> _Data shown_:
•••••
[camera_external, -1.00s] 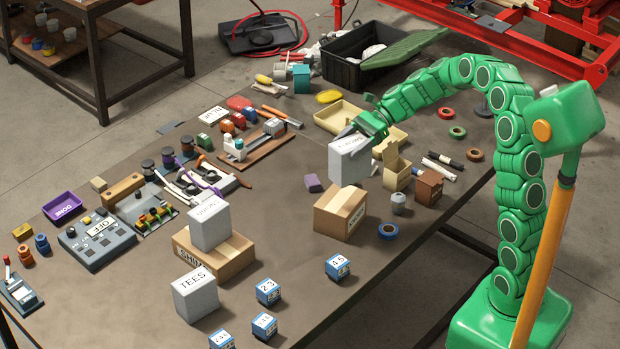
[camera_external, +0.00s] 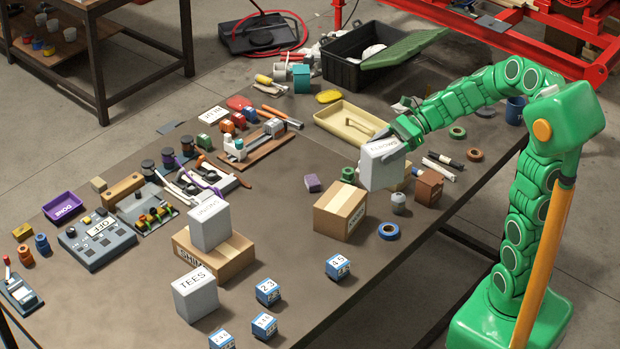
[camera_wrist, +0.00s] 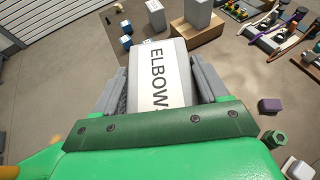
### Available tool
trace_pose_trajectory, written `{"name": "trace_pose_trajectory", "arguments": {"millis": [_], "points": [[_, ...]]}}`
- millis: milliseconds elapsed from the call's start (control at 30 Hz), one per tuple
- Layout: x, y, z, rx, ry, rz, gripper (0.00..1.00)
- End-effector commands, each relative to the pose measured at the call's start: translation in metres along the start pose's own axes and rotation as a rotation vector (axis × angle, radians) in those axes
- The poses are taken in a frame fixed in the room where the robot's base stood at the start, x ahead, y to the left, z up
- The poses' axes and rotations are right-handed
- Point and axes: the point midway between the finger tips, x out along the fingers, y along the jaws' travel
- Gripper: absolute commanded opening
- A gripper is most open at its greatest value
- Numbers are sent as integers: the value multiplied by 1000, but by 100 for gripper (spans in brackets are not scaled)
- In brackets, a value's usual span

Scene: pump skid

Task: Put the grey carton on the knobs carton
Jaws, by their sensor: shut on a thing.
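My gripper (camera_external: 393,142) is shut on a grey carton (camera_external: 381,166), held above the table's right part. In the wrist view the same carton (camera_wrist: 150,75) sits between the fingers, its label reading ELBOWS, partly cut by my gripper. A closed brown carton (camera_external: 332,208) stands just left of and below the held carton, its top bare; its label is too small to read. Another brown carton (camera_external: 228,262) stands further left with a grey carton (camera_external: 208,224) on it; its label is also unclear. I cannot tell which is the knobs carton.
A grey TEES carton (camera_external: 194,294) and several small blue boxes (camera_external: 268,291) stand near the front. A blue tape roll (camera_external: 389,231), a grey fitting (camera_external: 398,203) and a small brown box (camera_external: 428,187) lie near the bare carton. A cream tray (camera_external: 345,125) lies behind.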

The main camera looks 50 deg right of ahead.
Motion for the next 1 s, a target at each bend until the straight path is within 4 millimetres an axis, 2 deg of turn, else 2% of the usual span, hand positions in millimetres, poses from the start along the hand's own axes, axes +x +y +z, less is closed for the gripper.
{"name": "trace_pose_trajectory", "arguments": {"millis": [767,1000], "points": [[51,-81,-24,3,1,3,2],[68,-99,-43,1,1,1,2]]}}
•••••
From the data above, copy out every line with the string "brackets" in it.

> _Exercise answer_:
- Numbers are sent as integers: the value multiplied by 1000, but by 100 for gripper (spans in brackets are not scaled)
- In brackets, a value's usual span

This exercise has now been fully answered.